Why is this conversation so animated? It's a book, for heaven's sake--read it or not as you choose.
Violence is all around us, whether it be described by the Bible or the action of smashing a mosquito. It is a part of the life-and-death struggle we all engage in every day when we wake up alive. Yup, modern society protects us from all kinds of violence, yet exposes us to more fabricated violence through various types of media. That's life as we know it today.
FWIW my girls (14 and 16) both read all 3 books long before there was any talk of a movie and they are looking forward to seeing the movie. I read both the first and second books yesterday (we don't own the third so I have requested it from the library) to find out what all the hype in this thread is about. Simple writing and sentence structure, well-described characters who evolve over time with the aid of flashbacks, good plot, nice twists, pretty classic tale with the caveat that each of the first books ends with a bit of a cliffhanger--truly meant to be a trilogy. I understand that the author wrote them after watching
The Amazing Race on tv and then flipping over to a channel that was showing news footage of the Iraq war and then imagined children in a world that included both.
I don't for one moment believe that people who choose to read a book, or see a popular movie, are being guided by unseen evil forces. We live in a hype society, people do what others do--but the perceived "peer pressure" out there is no different than what it was in the 80s, the 60s, or the 40s (and I'm sure down through time).

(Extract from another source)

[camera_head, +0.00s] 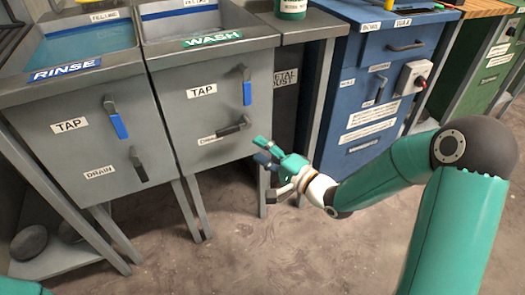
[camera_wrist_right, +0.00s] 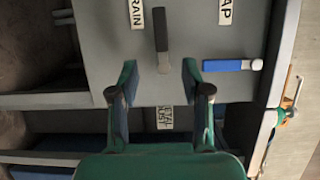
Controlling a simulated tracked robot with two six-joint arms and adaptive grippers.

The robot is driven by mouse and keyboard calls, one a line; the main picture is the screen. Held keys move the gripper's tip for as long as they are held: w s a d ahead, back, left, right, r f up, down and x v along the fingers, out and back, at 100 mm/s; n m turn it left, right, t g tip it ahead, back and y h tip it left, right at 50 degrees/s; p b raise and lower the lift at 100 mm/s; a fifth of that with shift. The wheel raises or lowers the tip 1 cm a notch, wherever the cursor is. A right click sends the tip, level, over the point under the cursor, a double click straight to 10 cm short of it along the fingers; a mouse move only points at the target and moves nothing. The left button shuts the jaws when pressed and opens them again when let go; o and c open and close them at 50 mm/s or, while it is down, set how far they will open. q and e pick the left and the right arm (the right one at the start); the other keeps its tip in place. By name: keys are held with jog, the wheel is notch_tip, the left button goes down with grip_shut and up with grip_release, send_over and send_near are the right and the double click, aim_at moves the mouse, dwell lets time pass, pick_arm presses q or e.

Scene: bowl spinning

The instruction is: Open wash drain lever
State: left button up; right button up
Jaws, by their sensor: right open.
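The wash drain lever (camera_head: 233,126) is a dark handle on the grey front of the WASH unit, beside a DRAIN label. It lies nearly level, tilted slightly. My right gripper (camera_head: 263,152) is in front of that panel, right of and below the lever. My left gripper is out of view.
The blue WASH tap lever (camera_head: 247,92) hangs above the drain lever. The RINSE unit on the left has its own blue tap lever (camera_head: 115,118) and dark drain lever (camera_head: 138,165). A blue cabinet (camera_head: 372,85) stands to the right. Floor in front is clear.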

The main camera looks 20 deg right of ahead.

My girls also read Jane Austen, Mark Twain, and Jules Verne--in some cases when their friends were also reading those authors--were there demons involved then as well? Good grief.
And yup, along the way they have loved the Harry Potter books, started reading them in second grade. And they read the Percy Jackson books when their friends got into those. I guess my kids are demon-possessed, rather than merely voracious readers.
My kids have always been surrounded by literature, always been read to--just as hubs and I were as children. We all read, rabidly. Fiction, non-fiction, magazines, newspapers--whatever. I'd far rather that my kids get their kicks from a book that forces their minds to imagine the characters being described, than sit for hours and hours in front of a tv or video game. And if there's a movie made now and again based on one of those books or a series, it just allows them to escape for a couple of hours into someone else's fantasy world, and then come home and complain about how the movie makers didn't understand the story/characters/etc.
If you want to raise children to be thinking adults, they should read. And play, and imagine, and write, and draw, and dance. And learn the difference between what is imagined and what is real. My kids have known since before they started school that there is a difference between reality and a story, and they revel in a good book.